++++ Source material
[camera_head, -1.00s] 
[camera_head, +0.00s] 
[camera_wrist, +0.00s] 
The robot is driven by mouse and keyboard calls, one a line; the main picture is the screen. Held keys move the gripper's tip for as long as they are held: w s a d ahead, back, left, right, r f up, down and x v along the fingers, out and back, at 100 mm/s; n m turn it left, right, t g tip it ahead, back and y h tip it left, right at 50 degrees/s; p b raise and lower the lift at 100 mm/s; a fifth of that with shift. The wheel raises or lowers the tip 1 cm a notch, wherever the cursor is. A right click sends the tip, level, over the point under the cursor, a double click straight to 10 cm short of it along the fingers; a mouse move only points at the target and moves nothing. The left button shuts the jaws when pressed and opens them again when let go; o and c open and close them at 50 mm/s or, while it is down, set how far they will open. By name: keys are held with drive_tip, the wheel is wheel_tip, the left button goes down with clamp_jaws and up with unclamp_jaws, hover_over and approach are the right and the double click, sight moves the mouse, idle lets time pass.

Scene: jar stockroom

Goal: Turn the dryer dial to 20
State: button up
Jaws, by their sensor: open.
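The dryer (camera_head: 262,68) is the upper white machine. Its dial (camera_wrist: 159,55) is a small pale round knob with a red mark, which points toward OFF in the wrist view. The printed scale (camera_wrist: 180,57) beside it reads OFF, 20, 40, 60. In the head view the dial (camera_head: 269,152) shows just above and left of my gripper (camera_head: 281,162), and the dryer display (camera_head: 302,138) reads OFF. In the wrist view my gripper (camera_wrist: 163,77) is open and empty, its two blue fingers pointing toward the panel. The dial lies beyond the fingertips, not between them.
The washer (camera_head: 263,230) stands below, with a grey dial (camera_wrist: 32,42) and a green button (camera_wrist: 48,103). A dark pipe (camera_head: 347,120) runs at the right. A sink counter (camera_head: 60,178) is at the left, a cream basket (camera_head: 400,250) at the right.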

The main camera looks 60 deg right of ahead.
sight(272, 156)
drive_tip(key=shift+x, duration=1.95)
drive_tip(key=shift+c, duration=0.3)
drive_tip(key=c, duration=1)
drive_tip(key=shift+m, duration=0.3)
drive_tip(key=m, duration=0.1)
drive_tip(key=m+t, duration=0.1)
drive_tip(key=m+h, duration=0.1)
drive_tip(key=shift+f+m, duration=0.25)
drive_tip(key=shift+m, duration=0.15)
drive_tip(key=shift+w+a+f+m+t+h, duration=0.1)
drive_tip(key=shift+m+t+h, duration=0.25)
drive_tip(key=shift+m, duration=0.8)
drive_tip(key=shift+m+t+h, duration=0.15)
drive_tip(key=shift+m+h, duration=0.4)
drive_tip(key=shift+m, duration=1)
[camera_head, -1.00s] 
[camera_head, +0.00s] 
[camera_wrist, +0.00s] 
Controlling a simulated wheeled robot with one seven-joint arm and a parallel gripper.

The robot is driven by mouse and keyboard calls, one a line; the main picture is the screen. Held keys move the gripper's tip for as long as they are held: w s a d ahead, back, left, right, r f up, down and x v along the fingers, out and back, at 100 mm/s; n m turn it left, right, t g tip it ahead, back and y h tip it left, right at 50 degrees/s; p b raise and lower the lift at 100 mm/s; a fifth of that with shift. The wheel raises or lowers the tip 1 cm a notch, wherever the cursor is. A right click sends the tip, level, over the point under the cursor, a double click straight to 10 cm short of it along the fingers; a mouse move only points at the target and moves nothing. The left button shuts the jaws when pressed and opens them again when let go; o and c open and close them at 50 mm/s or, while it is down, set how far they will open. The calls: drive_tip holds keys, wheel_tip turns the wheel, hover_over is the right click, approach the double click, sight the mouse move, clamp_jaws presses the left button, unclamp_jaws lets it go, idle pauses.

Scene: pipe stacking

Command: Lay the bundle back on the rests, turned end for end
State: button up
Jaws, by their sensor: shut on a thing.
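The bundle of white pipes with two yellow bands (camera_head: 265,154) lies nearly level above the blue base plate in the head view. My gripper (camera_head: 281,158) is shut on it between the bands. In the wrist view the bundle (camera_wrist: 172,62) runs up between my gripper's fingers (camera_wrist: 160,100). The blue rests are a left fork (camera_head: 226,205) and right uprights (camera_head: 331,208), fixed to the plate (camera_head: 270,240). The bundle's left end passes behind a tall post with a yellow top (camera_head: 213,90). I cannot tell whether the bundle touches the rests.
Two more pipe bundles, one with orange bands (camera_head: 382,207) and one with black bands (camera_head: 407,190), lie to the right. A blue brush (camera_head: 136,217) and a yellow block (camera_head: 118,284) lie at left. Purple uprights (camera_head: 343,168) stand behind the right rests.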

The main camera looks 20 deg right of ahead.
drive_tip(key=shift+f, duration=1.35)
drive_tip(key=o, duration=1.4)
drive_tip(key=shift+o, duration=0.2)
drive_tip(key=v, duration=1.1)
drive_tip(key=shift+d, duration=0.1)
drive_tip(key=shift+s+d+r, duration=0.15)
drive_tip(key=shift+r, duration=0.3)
++++++++
◆ Short problem ◆
Copy the records above exactly as they appear.

◆ Output below ◆
[camera_head, -1.00s] 
[camera_head, +0.00s] 
[camera_wrist, +0.00s] 
The robot is driven by mouse and keyboard calls, one a line; the main picture is the screen. Held keys move the gripper's tip for as long as they are held: w s a d ahead, back, left, right, r f up, down and x v along the fingers, out and back, at 100 mm/s; n m turn it left, right, t g tip it ahead, back and y h tip it left, right at 50 degrees/s; p b raise and lower the lift at 100 mm/s; a fifth of that with shift. The wheel raises or lowers the tip 1 cm a notch, wherever the cursor is. A right click sends the tip, level, over the point under the cursor, a double click straight to 10 cm short of it along the fingers; a mouse move only points at the target and moves nothing. The left button shuts the jaws when pressed and opens them again when let go; o and c open and close them at 50 mm/s or, while it is down, set how far they will open. By name: keys are held with drive_tip, the wheel is wheel_tip, the left button goes down with clamp_jaws and up with unclamp_jaws, hover_over and approach are the right and the double click, sight moves the mouse, idle lets time pass.

Scene: jar stockroom

Goal: Turn the dryer dial to 20
State: button up
Jaws, by their sensor: open.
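The dryer (camera_head: 262,68) is the upper white machine. Its dial (camera_wrist: 159,55) is a small pale round knob with a red mark, which points toward OFF in the wrist view. The printed scale (camera_wrist: 180,57) beside it reads OFF, 20, 40, 60. In the head view the dial (camera_head: 269,152) shows just above and left of my gripper (camera_head: 281,162), and the dryer display (camera_head: 302,138) reads OFF. In the wrist view my gripper (camera_wrist: 163,77) is open and empty, its two blue fingers pointing toward the panel. The dial lies beyond the fingertips, not between them.
The washer (camera_head: 263,230) stands below, with a grey dial (camera_wrist: 32,42) and a green button (camera_wrist: 48,103). A dark pipe (camera_head: 347,120) runs at the right. A sink counter (camera_head: 60,178) is at the left, a cream basket (camera_head: 400,250) at the right.

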The main camera looks 60 deg right of ahead.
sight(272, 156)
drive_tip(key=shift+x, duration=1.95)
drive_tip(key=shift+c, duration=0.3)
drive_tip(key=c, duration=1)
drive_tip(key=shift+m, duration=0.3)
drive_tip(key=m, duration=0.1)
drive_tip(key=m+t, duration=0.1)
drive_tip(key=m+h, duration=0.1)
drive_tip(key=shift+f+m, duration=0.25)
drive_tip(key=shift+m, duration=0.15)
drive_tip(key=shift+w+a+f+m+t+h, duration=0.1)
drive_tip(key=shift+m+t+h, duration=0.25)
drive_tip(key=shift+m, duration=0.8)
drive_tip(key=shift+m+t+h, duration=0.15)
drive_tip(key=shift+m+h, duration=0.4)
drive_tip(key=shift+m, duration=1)
[camera_head, -1.00s] 
[camera_head, +0.00s] 
[camera_wrist, +0.00s] 
Controlling a simulated wheeled robot with one seven-joint arm and a parallel gripper.

The robot is driven by mouse and keyboard calls, one a line; the main picture is the screen. Held keys move the gripper's tip for as long as they are held: w s a d ahead, back, left, right, r f up, down and x v along the fingers, out and back, at 100 mm/s; n m turn it left, right, t g tip it ahead, back and y h tip it left, right at 50 degrees/s; p b raise and lower the lift at 100 mm/s; a fifth of that with shift. The wheel raises or lowers the tip 1 cm a notch, wherever the cursor is. A right click sends the tip, level, over the point under the cursor, a double click straight to 10 cm short of it along the fingers; a mouse move only points at the target and moves nothing. The left button shuts the jaws when pressed and opens them again when let go; o and c open and close them at 50 mm/s or, while it is down, set how far they will open. The calls: drive_tip holds keys, wheel_tip turns the wheel, hover_over is the right click, approach the double click, sight the mouse move, clamp_jaws presses the left button, unclamp_jaws lets it go, idle pauses.

Scene: pipe stacking

Command: Lay the bundle back on the rests, turned end for end
State: button up
Jaws, by their sensor: shut on a thing.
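The bundle of white pipes with two yellow bands (camera_head: 265,154) lies nearly level above the blue base plate in the head view. My gripper (camera_head: 281,158) is shut on it between the bands. In the wrist view the bundle (camera_wrist: 172,62) runs up between my gripper's fingers (camera_wrist: 160,100). The blue rests are a left fork (camera_head: 226,205) and right uprights (camera_head: 331,208), fixed to the plate (camera_head: 270,240). The bundle's left end passes behind a tall post with a yellow top (camera_head: 213,90). I cannot tell whether the bundle touches the rests.
Two more pipe bundles, one with orange bands (camera_head: 382,207) and one with black bands (camera_head: 407,190), lie to the right. A blue brush (camera_head: 136,217) and a yellow block (camera_head: 118,284) lie at left. Purple uprights (camera_head: 343,168) stand behind the right rests.

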The main camera looks 20 deg right of ahead.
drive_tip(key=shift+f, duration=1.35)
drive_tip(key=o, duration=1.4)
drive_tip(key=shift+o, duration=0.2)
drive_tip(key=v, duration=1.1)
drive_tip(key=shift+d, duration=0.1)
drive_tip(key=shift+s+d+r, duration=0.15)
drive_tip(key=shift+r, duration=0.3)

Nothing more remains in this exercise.